All the reviews for the Apple iPad seem to be positioning it as a Kindle competitor.

This is rather silly as the point of kindling is that you use it to start the fire. It is the first fuel to be consumed.

To understand where Amazon is going with Kindle people should look to the fact that there is already a Kindle viewer for the iPhone which according to the Apple site should work on the iPad unless Apple is silly enough to attempt to block it. There is also a Kindle reader for the PC and a reader for Mac is promised.

The point of the Kindle was to allow Amazon to build an early lead in the eBook market and to prevent Apple from dislodging it in the way that Apple has managed to dismantle the power of the record labels. Kindle has clearly met that objective.

The iPad is simply a logical extension of the Kindle concept that is optimized for video, games and pictures rather than a dedicate book reader.

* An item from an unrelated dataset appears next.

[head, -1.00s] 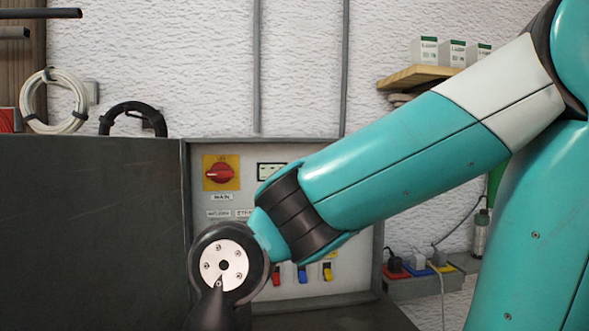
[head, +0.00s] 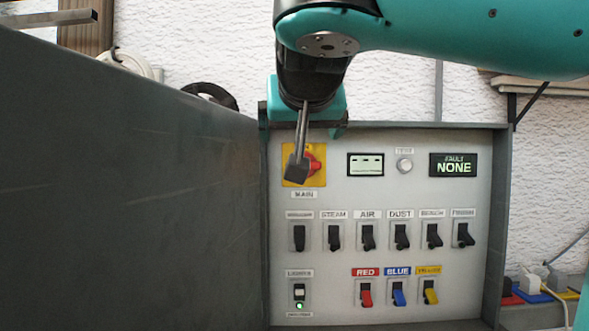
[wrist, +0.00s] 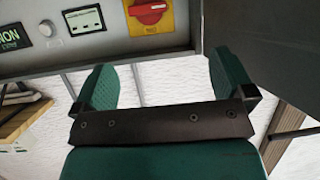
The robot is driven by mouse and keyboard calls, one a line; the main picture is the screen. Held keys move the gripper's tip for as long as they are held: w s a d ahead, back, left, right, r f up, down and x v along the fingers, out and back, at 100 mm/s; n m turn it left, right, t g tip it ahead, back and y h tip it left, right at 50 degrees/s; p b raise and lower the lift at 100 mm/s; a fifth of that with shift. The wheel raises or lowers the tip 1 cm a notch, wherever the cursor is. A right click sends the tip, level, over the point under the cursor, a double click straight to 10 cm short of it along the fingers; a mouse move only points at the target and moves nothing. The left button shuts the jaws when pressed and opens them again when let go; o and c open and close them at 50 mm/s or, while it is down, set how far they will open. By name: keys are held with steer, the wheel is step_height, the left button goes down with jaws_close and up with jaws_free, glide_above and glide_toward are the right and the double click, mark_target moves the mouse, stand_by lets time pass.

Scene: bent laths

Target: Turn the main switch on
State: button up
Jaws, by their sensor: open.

Rather too much is also being made of Amazon's recent 'change' in their pricing policy. Under the old pricing policy the publisher got 30% of the recommended retail price which Amazon routinely discounted by a third. So the publisher would recommend a price of $15 which Amazon would discount to $10 and receive $4.50 per copy. Under the new scheme the publisher gets 70% of the sales price provided they agree to a recommended price of $2.99 to $9.99 that is at least 20% lower than the hardcover price and agrees to enable text-to-speech. So the royalty rates are actually rising from 45% to 70% and only if the publisher is also willing to take a considerable price cut. The net result is that it makes little sense for a publisher to charge more than $9.99 for a Kindle book unless they are going to charge a minimum of $23.33.

Amazon is still making a nice profit from Kindle sales, but their cost of sales is no longer negligible. Associate fees are 10% of Kindle sales and the costs associated with payment processing and running the Amazon site and brand are likely to take up another 10%. Kindle royalties might rise a little further in the future, but any rise is going to significantly cut into Amazon's profit.